Based on a sample size of about 40 to 50 families in our city I would disagree. Most families(about 90%) have sent the kids to the local (excellent) public high school. Outcomes typically have been good to very good irrespective of the choice about public/private.
You have 50 families with > $500k annual income? Out of how many families?

10% of students are in private school, so that's national average.

Interesting charts here. Check out Private School Enrollment and Household Income, Private School Enrollment and Public School Quality, and Neighborhood Housing Costs and Public School Quality charts. Not that surprising, but consistent.

http://www.citylab.com/housing/2014/08/ ... us/375993/
Interesting data. The disparities in private school attendance in different neighborhoods, towns, and geographical areas reflect different drivers of choosing private school (religion, quality of the private vs public option, income, etc).

When these variables coalesce in a certain way, you may end up with very skewed numbers.

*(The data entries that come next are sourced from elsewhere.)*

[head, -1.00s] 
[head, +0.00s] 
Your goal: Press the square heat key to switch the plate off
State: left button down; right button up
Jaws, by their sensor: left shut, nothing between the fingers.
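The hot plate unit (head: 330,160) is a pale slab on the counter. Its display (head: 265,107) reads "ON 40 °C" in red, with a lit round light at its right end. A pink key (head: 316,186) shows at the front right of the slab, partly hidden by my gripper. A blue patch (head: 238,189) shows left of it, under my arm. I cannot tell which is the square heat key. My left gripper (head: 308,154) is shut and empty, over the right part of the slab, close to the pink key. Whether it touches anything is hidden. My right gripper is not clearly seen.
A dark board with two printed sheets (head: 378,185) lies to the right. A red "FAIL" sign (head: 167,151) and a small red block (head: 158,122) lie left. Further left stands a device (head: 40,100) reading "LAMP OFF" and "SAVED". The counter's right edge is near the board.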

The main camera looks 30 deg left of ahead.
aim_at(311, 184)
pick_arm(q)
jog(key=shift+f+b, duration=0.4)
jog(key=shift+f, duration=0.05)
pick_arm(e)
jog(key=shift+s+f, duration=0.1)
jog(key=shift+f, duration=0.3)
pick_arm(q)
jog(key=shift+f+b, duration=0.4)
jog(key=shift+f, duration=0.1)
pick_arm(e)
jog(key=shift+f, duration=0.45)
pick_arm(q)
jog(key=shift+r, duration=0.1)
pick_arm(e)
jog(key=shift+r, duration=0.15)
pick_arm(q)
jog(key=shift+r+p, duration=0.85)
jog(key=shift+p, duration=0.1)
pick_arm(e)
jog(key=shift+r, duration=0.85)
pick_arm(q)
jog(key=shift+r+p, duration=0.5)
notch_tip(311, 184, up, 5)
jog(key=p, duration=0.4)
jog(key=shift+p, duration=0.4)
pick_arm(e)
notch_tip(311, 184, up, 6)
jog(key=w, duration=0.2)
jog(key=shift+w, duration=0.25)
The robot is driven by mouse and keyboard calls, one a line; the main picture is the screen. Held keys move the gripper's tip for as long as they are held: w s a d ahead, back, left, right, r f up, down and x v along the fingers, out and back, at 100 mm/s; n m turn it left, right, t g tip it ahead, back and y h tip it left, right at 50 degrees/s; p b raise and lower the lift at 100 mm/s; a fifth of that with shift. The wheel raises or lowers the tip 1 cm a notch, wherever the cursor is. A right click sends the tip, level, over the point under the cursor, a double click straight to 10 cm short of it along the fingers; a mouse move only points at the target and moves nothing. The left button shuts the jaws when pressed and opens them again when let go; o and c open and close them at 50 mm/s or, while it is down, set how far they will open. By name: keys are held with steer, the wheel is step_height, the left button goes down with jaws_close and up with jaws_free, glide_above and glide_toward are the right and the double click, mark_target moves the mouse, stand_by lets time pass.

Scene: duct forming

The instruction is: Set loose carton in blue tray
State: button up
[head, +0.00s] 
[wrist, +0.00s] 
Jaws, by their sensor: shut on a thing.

It is easy to understand ridiculously high rates of private school attendance in wealthy areas with 1) mediocre public option and 2) excellent private option. On an individual level, it is much harder to generalize. The child's "fit" with the school choices can be highly subjective.

Regarding the financial aspect, OP could be in a position to offer their child both tuition and financial support in adulthood while adequately saving for their own retirement. At that point, it boils down to OP's priorities in their spending and willingness and ability to continue to work (vs earlier retirement).